DATA SECTION>
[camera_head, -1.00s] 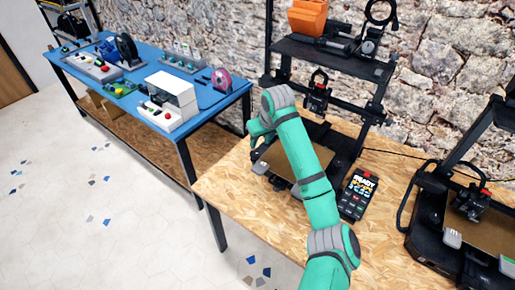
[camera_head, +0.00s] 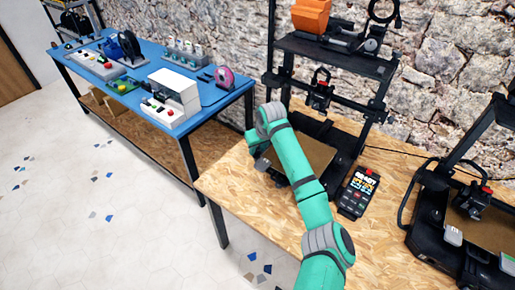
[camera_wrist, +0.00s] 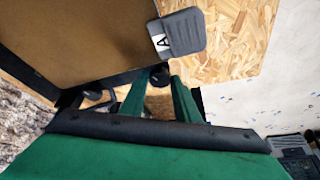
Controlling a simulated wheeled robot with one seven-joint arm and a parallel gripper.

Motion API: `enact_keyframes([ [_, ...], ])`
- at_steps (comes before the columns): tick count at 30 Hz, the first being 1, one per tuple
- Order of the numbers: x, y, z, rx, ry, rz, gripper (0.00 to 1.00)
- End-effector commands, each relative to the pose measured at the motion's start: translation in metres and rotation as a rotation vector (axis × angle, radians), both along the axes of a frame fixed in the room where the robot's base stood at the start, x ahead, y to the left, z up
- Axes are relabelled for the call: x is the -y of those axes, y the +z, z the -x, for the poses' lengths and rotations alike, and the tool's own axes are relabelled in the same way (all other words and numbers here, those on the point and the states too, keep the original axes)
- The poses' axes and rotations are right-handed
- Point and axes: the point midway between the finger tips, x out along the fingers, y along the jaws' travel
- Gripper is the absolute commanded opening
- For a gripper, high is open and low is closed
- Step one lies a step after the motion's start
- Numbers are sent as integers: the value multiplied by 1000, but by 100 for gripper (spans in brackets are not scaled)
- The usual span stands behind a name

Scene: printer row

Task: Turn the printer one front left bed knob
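Printer one is the left black printer, with its tan bed (camera_head: 316,153) beside my green arm. In the wrist view the bed (camera_wrist: 80,35) fills the upper left, with a grey tab (camera_wrist: 187,31) marked "A" at its corner. A small dark round knob (camera_wrist: 159,74) shows below the bed edge, at the tips of my gripper (camera_wrist: 159,78). The two green fingers are apart, one on each side of the knob; contact is not clear. Another dark knob (camera_wrist: 92,95) shows to the left. In the head view my arm hides the fingers and the knob.
A handheld controller (camera_head: 357,192) lies right of printer one. A second printer (camera_head: 450,235) stands at the right. A blue table (camera_head: 215,97) with devices is at the left. Bare wooden tabletop (camera_head: 235,190) lies in front of printer one.

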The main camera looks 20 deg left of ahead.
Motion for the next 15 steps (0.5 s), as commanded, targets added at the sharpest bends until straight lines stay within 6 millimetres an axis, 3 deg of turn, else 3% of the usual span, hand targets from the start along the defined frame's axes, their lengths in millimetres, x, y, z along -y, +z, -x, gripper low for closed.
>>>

CHALLENGE> Search the lines for "point". Copy each line that has it.

RESPONSE FOR THIS EXERCISE>
- Axes are relabelled for the call: x is the -y of those axes, y the +z, z the -x, for the poses' lengths and rotations alike, and the tool's own axes are relabelled in the same way (all other words and numbers here, those on the point and the states too, keep the original axes)
- Point and axes: the point midway between the finger tips, x out along the fingers, y along the jaws' travel

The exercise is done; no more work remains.